_Problem requirements_:
Copy the lines that follow, keeping every character the same.

_Dataset extract_:
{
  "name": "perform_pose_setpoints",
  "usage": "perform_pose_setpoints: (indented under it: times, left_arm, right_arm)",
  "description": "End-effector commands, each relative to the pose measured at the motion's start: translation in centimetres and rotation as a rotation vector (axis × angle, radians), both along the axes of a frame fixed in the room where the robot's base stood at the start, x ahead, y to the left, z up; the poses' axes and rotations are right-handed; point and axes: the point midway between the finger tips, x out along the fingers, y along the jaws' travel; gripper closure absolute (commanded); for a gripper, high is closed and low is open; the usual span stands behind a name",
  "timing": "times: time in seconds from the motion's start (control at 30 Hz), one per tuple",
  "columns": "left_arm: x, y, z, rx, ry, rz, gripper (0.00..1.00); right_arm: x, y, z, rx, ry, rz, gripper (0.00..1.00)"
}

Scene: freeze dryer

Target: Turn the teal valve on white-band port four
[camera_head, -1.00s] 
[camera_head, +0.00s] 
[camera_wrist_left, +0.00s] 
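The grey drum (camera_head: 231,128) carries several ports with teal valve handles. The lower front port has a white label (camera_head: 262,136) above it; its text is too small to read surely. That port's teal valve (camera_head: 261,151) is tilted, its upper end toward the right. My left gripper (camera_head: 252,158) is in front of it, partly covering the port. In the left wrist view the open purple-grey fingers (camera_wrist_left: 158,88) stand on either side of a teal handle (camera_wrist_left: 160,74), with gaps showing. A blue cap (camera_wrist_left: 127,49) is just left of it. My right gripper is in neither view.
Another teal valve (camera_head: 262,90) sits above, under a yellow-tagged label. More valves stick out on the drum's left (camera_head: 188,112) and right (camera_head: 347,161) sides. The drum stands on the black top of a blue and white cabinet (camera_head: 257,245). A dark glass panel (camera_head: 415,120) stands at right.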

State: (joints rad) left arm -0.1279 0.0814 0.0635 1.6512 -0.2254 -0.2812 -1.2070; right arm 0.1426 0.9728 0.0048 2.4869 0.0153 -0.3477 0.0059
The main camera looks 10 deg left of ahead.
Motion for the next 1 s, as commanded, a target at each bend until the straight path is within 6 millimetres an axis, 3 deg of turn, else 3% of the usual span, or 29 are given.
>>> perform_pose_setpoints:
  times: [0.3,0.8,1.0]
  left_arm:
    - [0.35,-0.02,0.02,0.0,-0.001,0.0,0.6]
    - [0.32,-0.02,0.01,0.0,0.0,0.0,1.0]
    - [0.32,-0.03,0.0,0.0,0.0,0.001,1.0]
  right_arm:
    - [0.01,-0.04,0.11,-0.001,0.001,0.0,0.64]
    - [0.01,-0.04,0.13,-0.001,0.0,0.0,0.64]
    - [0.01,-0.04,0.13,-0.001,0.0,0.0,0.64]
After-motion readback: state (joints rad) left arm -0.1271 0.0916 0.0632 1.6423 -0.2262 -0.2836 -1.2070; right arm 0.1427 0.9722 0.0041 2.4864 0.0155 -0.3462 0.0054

_The completed task_:
{
  "name": "perform_pose_setpoints",
  "usage": "perform_pose_setpoints: (indented under it: times, left_arm, right_arm)",
  "description": "End-effector commands, each relative to the pose measured at the motion's start: translation in centimetres and rotation as a rotation vector (axis × angle, radians), both along the axes of a frame fixed in the room where the robot's base stood at the start, x ahead, y to the left, z up; the poses' axes and rotations are right-handed; point and axes: the point midway between the finger tips, x out along the fingers, y along the jaws' travel; gripper closure absolute (commanded); for a gripper, high is closed and low is open; the usual span stands behind a name",
  "timing": "times: time in seconds from the motion's start (control at 30 Hz), one per tuple",
  "columns": "left_arm: x, y, z, rx, ry, rz, gripper (0.00..1.00); right_arm: x, y, z, rx, ry, rz, gripper (0.00..1.00)"
}

Scene: freeze dryer

Target: Turn the teal valve on white-band port four
[camera_head, -1.00s] 
[camera_head, +0.00s] 
[camera_wrist_left, +0.00s] 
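The grey drum (camera_head: 231,128) carries several ports with teal valve handles. The lower front port has a white label (camera_head: 262,136) above it; its text is too small to read surely. That port's teal valve (camera_head: 261,151) is tilted, its upper end toward the right. My left gripper (camera_head: 252,158) is in front of it, partly covering the port. In the left wrist view the open purple-grey fingers (camera_wrist_left: 158,88) stand on either side of a teal handle (camera_wrist_left: 160,74), with gaps showing. A blue cap (camera_wrist_left: 127,49) is just left of it. My right gripper is in neither view.
Another teal valve (camera_head: 262,90) sits above, under a yellow-tagged label. More valves stick out on the drum's left (camera_head: 188,112) and right (camera_head: 347,161) sides. The drum stands on the black top of a blue and white cabinet (camera_head: 257,245). A dark glass panel (camera_head: 415,120) stands at right.

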State: (joints rad) left arm -0.1279 0.0814 0.0635 1.6512 -0.2254 -0.2812 -1.2070; right arm 0.1426 0.9728 0.0048 2.4869 0.0153 -0.3477 0.0059
The main camera looks 10 deg left of ahead.
Motion for the next 1 s, as commanded, a target at each bend until the straight path is within 6 millimetres an axis, 3 deg of turn, else 3% of the usual span, or 29 are given.
>>> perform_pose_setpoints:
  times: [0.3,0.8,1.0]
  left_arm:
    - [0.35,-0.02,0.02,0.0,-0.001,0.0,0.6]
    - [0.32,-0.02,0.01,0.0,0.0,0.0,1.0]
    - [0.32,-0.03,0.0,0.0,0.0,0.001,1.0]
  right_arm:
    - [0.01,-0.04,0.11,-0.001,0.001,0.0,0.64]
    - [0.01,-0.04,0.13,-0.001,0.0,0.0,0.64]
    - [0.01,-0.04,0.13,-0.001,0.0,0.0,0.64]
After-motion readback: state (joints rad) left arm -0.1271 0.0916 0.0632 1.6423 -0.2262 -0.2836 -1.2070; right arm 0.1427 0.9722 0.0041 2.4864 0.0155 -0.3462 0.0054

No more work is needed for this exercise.